Seketika kakak menangis sambil meneleponku,
"De, Mamah sudah meninggal.”
Hancur, sakit, sedih yang tiada tara saat mendengar kata-kata itu, bahwa mamah sudah di panggil Sang Pencipta.
Baru sekitar dua minggu saya bertemu dengan mamah, kumpul bareng kakak, adik, dan semua kerabat, karena saat itu saya, suami, dan anak-anak mudik lebaran ke kampung halamanku di Tasikmalaya. Bahkan barang-barang seperti pakaian anak-anak pun masih ada di dalam tas, belum sempat di bereskan. Tidak disangka itu adalah pertemuan terakhir kami dengan Mamah. Selamat jalan Mamah, perjuanganmu, kepedihanmu, rasa lelahmu karena membesarkan kami Insyaallah berbuah surga, itu tiada lain karena Mamah ikhlas dan sabar membesarkan kami anak-anaknya sendiri, karena kebetulan bapak sudah di panggil keharibaannya ketika adik-adik saya yang nomor tiga dan empat masih ada di bangku sekolah. Sejak saat itu Mamah, berjuang sendiri menyekolahkan adik-adikku. Berjualan makanan, gorengan, ditawarkan keliling rumah tetangga, bahkan bekerja di pabrik dodol Mamah lakukan, semuanya di niatkan untuk anak-anak, untuk menyambung hidup keluarga, untuk menyekolahkan anak-anaknya.
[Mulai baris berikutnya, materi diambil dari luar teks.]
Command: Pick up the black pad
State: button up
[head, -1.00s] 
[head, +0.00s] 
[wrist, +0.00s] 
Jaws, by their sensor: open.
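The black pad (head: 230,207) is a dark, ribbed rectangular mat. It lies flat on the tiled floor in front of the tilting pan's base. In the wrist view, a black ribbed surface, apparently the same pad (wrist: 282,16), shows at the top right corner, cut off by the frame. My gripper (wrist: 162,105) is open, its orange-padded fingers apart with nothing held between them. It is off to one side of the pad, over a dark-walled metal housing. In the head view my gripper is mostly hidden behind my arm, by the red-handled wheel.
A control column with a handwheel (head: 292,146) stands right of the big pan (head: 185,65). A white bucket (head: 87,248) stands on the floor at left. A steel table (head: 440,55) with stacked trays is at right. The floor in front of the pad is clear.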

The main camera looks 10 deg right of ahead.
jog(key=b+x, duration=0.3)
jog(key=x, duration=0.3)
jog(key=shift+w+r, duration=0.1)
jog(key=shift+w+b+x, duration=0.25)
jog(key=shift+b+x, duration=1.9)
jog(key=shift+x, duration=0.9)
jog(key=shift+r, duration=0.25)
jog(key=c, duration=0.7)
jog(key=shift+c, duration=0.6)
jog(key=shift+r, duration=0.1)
Kebetulan kakakku dan saya sendiri, walaupun sudah menikah, tetapi belum bisa membantu Mamah dari segi materi, karena keadaan kami yang hidup pas-pasan, hanya cukup buat keluarga kecilku saja. “ Maafkan saya Mah, belum bisa membahagiakan Mamah, ketika Mamah masih ada”.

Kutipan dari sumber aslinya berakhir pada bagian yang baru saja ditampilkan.